Service Revenue Growth Stalling

Service revenue growth is Decelerating significantly, up only 15.2% YoY in Q4. This line item was heavily impacted by the completion of customized ADAS R&D services in the prior year. If WeRide fails to replace these legacy contracts with high-margin recurring intelligent data services, profitability targets will be delayed.

Other KPIs

Total LiquidityRMB 7.1 billion

Stable. The company maintains a massive war chest (roughly $1.0 billion USD) across cash, time deposits, and wealth management products. This fortifies the balance sheet to absorb ongoing R&D burn without near-term dilution risk, supporting the asset-light global expansion strategy.

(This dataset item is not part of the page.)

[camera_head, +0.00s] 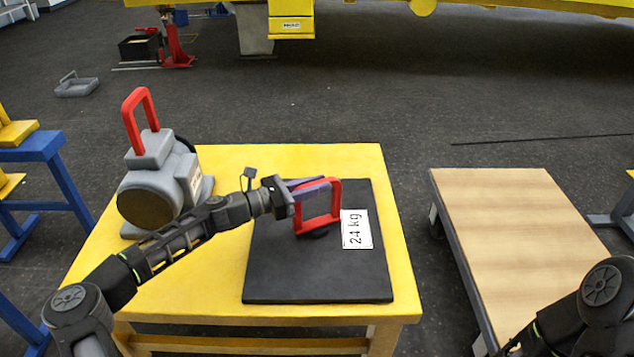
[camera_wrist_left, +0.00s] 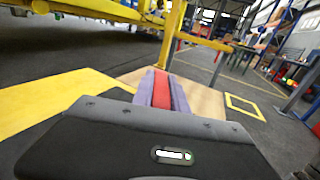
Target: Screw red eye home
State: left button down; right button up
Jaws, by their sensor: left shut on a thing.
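The red eye (camera_head: 335,205) is a red loop standing upright over the black plate (camera_head: 275,275), which lies on the yellow table. A dark round foot shows under the loop; I cannot tell whether it is flush with the plate. My left gripper (camera_head: 312,190) reaches in from the left and is shut on the red eye near its upper part. In the left wrist view, the red bar of the eye (camera_wrist_left: 161,90) lies between my two purple-grey fingers. My right gripper is out of view.
A grey motor-like unit (camera_head: 150,185) with a red handle (camera_head: 138,118) stands at the back left of the yellow table (camera_head: 225,270). A wood-topped platform (camera_head: 510,225) stands to the right, across a floor gap. A yellow beam structure (camera_head: 350,8) spans the back.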

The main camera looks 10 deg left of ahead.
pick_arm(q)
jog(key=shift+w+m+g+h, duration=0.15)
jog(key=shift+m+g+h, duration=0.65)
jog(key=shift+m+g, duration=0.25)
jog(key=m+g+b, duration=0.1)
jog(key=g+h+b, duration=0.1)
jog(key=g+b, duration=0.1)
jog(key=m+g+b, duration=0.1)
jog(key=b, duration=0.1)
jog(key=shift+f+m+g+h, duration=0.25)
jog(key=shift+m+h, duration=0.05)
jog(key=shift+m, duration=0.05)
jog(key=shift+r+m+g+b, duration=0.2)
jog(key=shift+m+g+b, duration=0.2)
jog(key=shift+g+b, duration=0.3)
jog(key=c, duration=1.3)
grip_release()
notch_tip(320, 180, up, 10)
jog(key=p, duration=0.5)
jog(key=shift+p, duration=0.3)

Robotaxi RevenueRMB 50.6 million (25Q4)

Accelerating. Up 66.4% YoY. This figure includes both product sales and service revenues tied to the core robotaxi business. While robust, the growth here actually lagged the broader company average due to the outsized success of Robobus and Robosweeper hardware sales in the quarter.

Guidance

Global Robotaxi Fleet2,600 vehicles by end of 2026

Accelerating. Management expects to more than double the current global robotaxi fleet size (currently 1,125 vehicles) over the next two years. This implies aggressive execution of the Uber and Grab partnerships and underscores confidence in continued regulatory approvals.

Share Repurchase ProgramUp to US$100 million

Stable. The board re-authorized a $100M buyback over the next 12 months. Given the cash reserves, this signals management's belief that shares are undervalued following their late-2024 IPO, and serves as a tool to support the stock price while the company scales.

Key Questions

Bridge to Margin Recovery

Gross margin compressed to 28.5% due to the product mix shift. At what volume of hardware deployed do high-margin recurring service and licensing fees overtake product sales to push gross margins back to the mid-30s?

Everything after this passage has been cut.